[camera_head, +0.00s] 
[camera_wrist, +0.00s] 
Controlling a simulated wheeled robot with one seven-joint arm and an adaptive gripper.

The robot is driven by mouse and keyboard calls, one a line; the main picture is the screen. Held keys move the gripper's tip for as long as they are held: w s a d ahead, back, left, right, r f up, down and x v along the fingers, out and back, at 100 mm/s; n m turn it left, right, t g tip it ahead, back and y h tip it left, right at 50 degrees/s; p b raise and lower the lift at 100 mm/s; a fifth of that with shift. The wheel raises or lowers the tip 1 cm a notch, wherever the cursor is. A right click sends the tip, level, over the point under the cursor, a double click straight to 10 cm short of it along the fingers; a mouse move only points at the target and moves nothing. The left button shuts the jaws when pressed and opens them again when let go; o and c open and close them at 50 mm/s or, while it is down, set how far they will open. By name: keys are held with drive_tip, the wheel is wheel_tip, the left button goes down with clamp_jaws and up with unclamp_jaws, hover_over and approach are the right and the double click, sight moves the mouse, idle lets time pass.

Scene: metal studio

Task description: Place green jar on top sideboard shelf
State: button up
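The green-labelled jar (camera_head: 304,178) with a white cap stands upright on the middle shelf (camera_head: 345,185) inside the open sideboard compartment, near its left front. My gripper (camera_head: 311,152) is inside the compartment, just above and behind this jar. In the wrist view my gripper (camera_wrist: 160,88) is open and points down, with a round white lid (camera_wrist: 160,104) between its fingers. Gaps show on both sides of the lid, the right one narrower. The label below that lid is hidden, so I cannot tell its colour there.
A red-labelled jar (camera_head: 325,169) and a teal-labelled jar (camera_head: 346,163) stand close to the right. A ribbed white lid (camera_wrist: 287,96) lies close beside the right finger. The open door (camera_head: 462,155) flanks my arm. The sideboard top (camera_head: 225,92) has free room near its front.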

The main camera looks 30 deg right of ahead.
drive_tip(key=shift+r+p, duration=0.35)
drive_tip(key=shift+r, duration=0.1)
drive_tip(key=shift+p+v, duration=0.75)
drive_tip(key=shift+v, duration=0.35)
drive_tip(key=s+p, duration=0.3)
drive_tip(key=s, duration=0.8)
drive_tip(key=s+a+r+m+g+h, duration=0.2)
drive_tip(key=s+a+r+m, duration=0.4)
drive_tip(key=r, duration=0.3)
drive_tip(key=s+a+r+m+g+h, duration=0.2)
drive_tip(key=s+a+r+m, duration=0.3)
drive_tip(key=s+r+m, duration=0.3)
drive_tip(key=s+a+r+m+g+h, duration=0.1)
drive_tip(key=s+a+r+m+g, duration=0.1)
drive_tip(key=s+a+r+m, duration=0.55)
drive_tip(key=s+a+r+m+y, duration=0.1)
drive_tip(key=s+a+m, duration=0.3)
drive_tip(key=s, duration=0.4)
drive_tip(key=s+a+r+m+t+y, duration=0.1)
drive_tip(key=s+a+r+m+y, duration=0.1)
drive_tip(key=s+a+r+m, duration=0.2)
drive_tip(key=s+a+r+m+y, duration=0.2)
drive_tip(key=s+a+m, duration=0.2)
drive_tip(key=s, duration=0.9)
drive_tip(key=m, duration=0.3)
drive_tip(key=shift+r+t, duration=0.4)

------------------------------------------------------------

Repeat the material from above exactly, word for word.

▶ [Solution to the problem]
[camera_head, +0.00s] 
[camera_wrist, +0.00s] 
Controlling a simulated wheeled robot with one seven-joint arm and an adaptive gripper.

The robot is driven by mouse and keyboard calls, one a line; the main picture is the screen. Held keys move the gripper's tip for as long as they are held: w s a d ahead, back, left, right, r f up, down and x v along the fingers, out and back, at 100 mm/s; n m turn it left, right, t g tip it ahead, back and y h tip it left, right at 50 degrees/s; p b raise and lower the lift at 100 mm/s; a fifth of that with shift. The wheel raises or lowers the tip 1 cm a notch, wherever the cursor is. A right click sends the tip, level, over the point under the cursor, a double click straight to 10 cm short of it along the fingers; a mouse move only points at the target and moves nothing. The left button shuts the jaws when pressed and opens them again when let go; o and c open and close them at 50 mm/s or, while it is down, set how far they will open. By name: keys are held with drive_tip, the wheel is wheel_tip, the left button goes down with clamp_jaws and up with unclamp_jaws, hover_over and approach are the right and the double click, sight moves the mouse, idle lets time pass.

Scene: metal studio

Task description: Place green jar on top sideboard shelf
State: button up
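The green-labelled jar (camera_head: 304,178) with a white cap stands upright on the middle shelf (camera_head: 345,185) inside the open sideboard compartment, near its left front. My gripper (camera_head: 311,152) is inside the compartment, just above and behind this jar. In the wrist view my gripper (camera_wrist: 160,88) is open and points down, with a round white lid (camera_wrist: 160,104) between its fingers. Gaps show on both sides of the lid, the right one narrower. The label below that lid is hidden, so I cannot tell its colour there.
A red-labelled jar (camera_head: 325,169) and a teal-labelled jar (camera_head: 346,163) stand close to the right. A ribbed white lid (camera_wrist: 287,96) lies close beside the right finger. The open door (camera_head: 462,155) flanks my arm. The sideboard top (camera_head: 225,92) has free room near its front.

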The main camera looks 30 deg right of ahead.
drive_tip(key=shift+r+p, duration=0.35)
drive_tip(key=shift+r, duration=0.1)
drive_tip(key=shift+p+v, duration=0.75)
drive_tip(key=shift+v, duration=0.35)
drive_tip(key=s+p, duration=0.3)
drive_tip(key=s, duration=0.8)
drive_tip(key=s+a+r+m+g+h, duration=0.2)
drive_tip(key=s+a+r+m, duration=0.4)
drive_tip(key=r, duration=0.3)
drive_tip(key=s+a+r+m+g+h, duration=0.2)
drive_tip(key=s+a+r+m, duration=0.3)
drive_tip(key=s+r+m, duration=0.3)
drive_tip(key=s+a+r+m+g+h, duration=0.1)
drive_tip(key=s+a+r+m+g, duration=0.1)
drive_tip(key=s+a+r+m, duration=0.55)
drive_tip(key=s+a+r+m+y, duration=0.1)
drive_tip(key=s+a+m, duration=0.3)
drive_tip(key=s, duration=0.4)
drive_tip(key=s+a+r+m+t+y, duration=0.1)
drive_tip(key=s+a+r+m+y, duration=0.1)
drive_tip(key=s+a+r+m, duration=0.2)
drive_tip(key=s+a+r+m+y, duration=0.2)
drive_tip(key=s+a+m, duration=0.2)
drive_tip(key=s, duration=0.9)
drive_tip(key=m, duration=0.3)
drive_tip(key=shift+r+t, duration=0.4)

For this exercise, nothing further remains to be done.